For the South America trip, however, we opted for an Amazon Kindle. Much has been written elsewhere about the physical properties of the Kindle, whether it’s a good deal cost wise, and so on. I’m not much interested in chiming in on that discussion.

One of the things that surprised us, though, was that we enjoyed reading books on the Kindle. We enjoyed it a lot. On a scale from 1 to 10, reading a mint hardback would be a 10. Reading a decent paperback would be a 5. Reading a bad paperback (crummy paper, smeary ink, small print, narrow margins and gutter) would be a 1. Reading a book on a Kindle is, to my surprise, somewhere around an 8.5 or 9. It’s not as good as a nicely bound fresh hardback, but it’s awfully darn close. One thing I like about the Kindle is that it’s excellent for reading while eating lunch or breakfast – turn a page by pushing a button (no worries about greasy fingerprints on pages), and no need to use weights to hold pages open when eating requires two hands.

Anyway, Paula and I now own TWO Kindles. They get pretty heavy use. We like them.

And they have me thinking about printing. I was stunned by how very ‘booky’ reading a novel on a Kindle is. Sure, the Kindle as it stands now is rotten at displaying photos. The Kindle 2, though, is better at photos than the Kindle 1 was. And I expect that for any number N, Kindle N will be better for photos than Kindle N-1.

Furthermore, I expect that there exists some N, where Kindle N-1 is monochrome but Kindle N is color. And then we will have the same incremental improvement in quality, until a Kindle-like device can display photos as well as a paper print can. Sure, we’ll have surface quality issues, and resolution issues. But the trend is clear, and I suspect mostly any argument is going to center around “how long” and not “will it ever”.
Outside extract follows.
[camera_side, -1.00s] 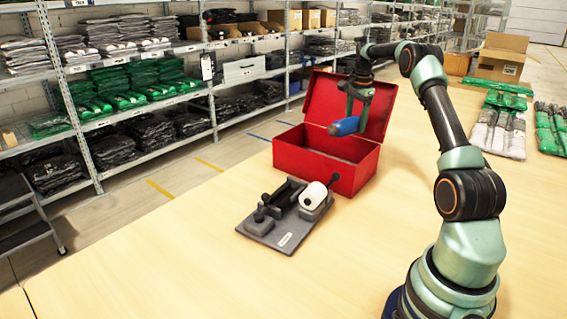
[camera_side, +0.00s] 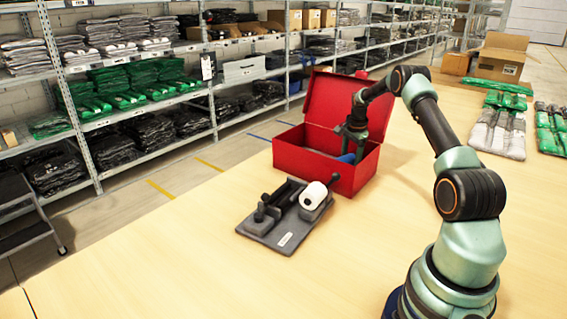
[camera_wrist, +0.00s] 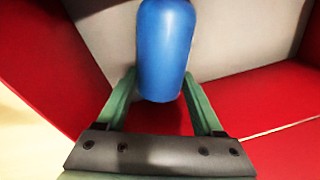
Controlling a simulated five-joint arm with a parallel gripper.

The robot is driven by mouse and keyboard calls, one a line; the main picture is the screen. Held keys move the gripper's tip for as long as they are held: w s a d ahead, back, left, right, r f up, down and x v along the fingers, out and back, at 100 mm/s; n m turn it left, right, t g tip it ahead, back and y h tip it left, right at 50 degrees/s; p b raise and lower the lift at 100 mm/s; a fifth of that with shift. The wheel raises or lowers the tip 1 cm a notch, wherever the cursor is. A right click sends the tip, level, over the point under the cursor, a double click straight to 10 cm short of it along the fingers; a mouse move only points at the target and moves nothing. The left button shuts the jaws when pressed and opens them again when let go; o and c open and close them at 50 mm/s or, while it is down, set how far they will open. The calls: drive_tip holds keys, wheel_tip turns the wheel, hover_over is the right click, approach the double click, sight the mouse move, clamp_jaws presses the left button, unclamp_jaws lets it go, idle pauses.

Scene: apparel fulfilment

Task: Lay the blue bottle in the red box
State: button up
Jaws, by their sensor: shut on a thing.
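The red box (camera_side: 312,165) stands open on the table with its lid raised at the back. The blue bottle (camera_side: 347,158) is inside the box opening, partly hidden by the front wall in the side view. In the wrist view the bottle (camera_wrist: 167,50) lies between the two green fingers, with red walls and a grey inner surface around it. My gripper (camera_wrist: 160,90) is shut on the bottle and reaches down into the box; in the side view its fingertips are hidden by the box. I cannot tell whether the bottle touches the box floor.
A grey tape dispenser (camera_side: 285,215) with a white roll stands just in front of the box. Bagged clothes (camera_side: 497,135) and a cardboard box (camera_side: 502,58) lie at the back right. The table front is clear.

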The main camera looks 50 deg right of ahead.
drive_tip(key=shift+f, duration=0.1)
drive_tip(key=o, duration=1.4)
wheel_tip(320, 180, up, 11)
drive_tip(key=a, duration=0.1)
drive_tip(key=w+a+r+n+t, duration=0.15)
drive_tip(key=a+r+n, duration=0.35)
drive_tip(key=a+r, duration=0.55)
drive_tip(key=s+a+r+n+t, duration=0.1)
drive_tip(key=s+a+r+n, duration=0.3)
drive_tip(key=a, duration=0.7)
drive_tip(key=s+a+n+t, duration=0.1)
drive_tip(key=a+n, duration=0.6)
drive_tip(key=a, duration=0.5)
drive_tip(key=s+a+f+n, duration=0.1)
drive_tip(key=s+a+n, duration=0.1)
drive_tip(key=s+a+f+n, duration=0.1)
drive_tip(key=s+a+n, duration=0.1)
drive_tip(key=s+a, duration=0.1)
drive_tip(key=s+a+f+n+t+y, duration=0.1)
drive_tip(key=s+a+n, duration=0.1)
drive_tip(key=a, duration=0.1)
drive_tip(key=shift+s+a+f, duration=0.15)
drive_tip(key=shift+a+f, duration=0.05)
And although we know that the arguments about the displays will be hot and furious, I’d observe that although inkjet prints ran into uber-religious resistance just a short while ago, they’re pretty much accepted without thought today. So I predict that having Kindle-like devices to display photos will hit the same complaints – “oh, I can see the dots”, “the gamut is too small”, “short print life” and so on, but eventually the technology will evolve until the new technology is better than the old stuff, and everyone will stop arguing and just use the new stuff. And inkjet printing will become an ‘alternative process’.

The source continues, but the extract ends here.